* Begin *
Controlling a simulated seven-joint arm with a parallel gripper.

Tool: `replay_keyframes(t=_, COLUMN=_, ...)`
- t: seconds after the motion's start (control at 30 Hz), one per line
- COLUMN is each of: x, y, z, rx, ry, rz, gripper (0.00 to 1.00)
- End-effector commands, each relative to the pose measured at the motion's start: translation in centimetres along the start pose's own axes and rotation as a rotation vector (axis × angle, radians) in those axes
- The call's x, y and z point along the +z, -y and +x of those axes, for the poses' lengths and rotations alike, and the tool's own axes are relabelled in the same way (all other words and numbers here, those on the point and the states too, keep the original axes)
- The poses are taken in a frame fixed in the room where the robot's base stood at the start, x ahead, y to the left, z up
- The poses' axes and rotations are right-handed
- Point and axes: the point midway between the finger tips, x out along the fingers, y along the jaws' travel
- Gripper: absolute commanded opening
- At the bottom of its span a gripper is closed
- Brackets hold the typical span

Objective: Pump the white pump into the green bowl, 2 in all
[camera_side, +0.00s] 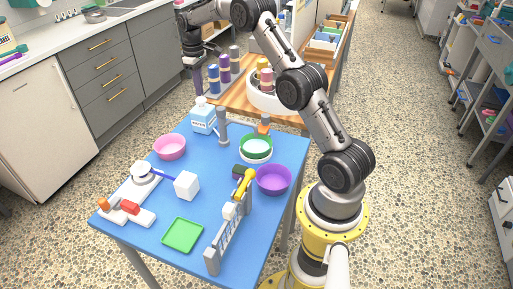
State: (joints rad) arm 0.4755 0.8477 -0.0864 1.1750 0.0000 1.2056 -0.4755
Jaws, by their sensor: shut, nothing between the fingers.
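The white pump (203,119) is a pale bottle with a blue-marked label and a white top. It stands upright near the back left edge of the blue table. The green bowl (256,145) sits to its right, near the back right, on a pale round base. My gripper (198,90) is shut and empty, pointing down from above, close over the pump's top. I cannot tell whether it touches the top. The inside of the green bowl is too small to show any contents.
A grey post (222,128) stands between pump and bowl. A purple bowl (273,180), a pink bowl (169,147), a white cube (187,186), a green tray (183,234) and a grey rack (228,238) share the blue table. The middle has some free room.

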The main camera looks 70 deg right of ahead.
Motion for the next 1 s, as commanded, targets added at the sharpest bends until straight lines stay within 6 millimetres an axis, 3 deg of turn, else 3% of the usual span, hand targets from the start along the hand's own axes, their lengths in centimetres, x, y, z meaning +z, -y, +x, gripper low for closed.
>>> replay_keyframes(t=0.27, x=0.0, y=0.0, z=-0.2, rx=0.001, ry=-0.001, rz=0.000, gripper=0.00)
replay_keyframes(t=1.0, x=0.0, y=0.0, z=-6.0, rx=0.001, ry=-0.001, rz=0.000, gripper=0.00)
* End *
- [What needs to be done]
Go through the data above and transcribe it in full, omitting any image.

- [Result of the exercise]
Controlling a simulated seven-joint arm with a parallel gripper.

Tool: `replay_keyframes(t=_, COLUMN=_, ...)`
- t: seconds after the motion's start (control at 30 Hz), one per line
- COLUMN is each of: x, y, z, rx, ry, rz, gripper (0.00 to 1.00)
- End-effector commands, each relative to the pose measured at the motion's start: translation in centimetres along the start pose's own axes and rotation as a rotation vector (axis × angle, radians) in those axes
- The call's x, y and z point along the +z, -y and +x of those axes, for the poses' lengths and rotations alike, and the tool's own axes are relabelled in the same way (all other words and numbers here, those on the point and the states too, keep the original axes)
- The poses are taken in a frame fixed in the room where the robot's base stood at the start, x ahead, y to the left, z up
- The poses' axes and rotations are right-handed
- Point and axes: the point midway between the finger tips, x out along the fingers, y along the jaws' travel
- Gripper: absolute commanded opening
- At the bottom of its span a gripper is closed
- Brackets hold the typical span

Objective: Pump the white pump into the green bowl, 2 in all
[camera_side, +0.00s] 
State: (joints rad) arm 0.4755 0.8477 -0.0864 1.1750 0.0000 1.2056 -0.4755
Jaws, by their sensor: shut, nothing between the fingers.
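The white pump (203,119) is a pale bottle with a blue-marked label and a white top. It stands upright near the back left edge of the blue table. The green bowl (256,145) sits to its right, near the back right, on a pale round base. My gripper (198,90) is shut and empty, pointing down from above, close over the pump's top. I cannot tell whether it touches the top. The inside of the green bowl is too small to show any contents.
A grey post (222,128) stands between pump and bowl. A purple bowl (273,180), a pink bowl (169,147), a white cube (187,186), a green tray (183,234) and a grey rack (228,238) share the blue table. The middle has some free room.

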The main camera looks 70 deg right of ahead.
Motion for the next 1 s, as commanded, targets added at the sharpest bends until straight lines stay within 6 millimetres an axis, 3 deg of turn, else 3% of the usual span, hand targets from the start along the hand's own axes, their lengths in centimetres, x, y, z meaning +z, -y, +x, gripper low for closed.
>>> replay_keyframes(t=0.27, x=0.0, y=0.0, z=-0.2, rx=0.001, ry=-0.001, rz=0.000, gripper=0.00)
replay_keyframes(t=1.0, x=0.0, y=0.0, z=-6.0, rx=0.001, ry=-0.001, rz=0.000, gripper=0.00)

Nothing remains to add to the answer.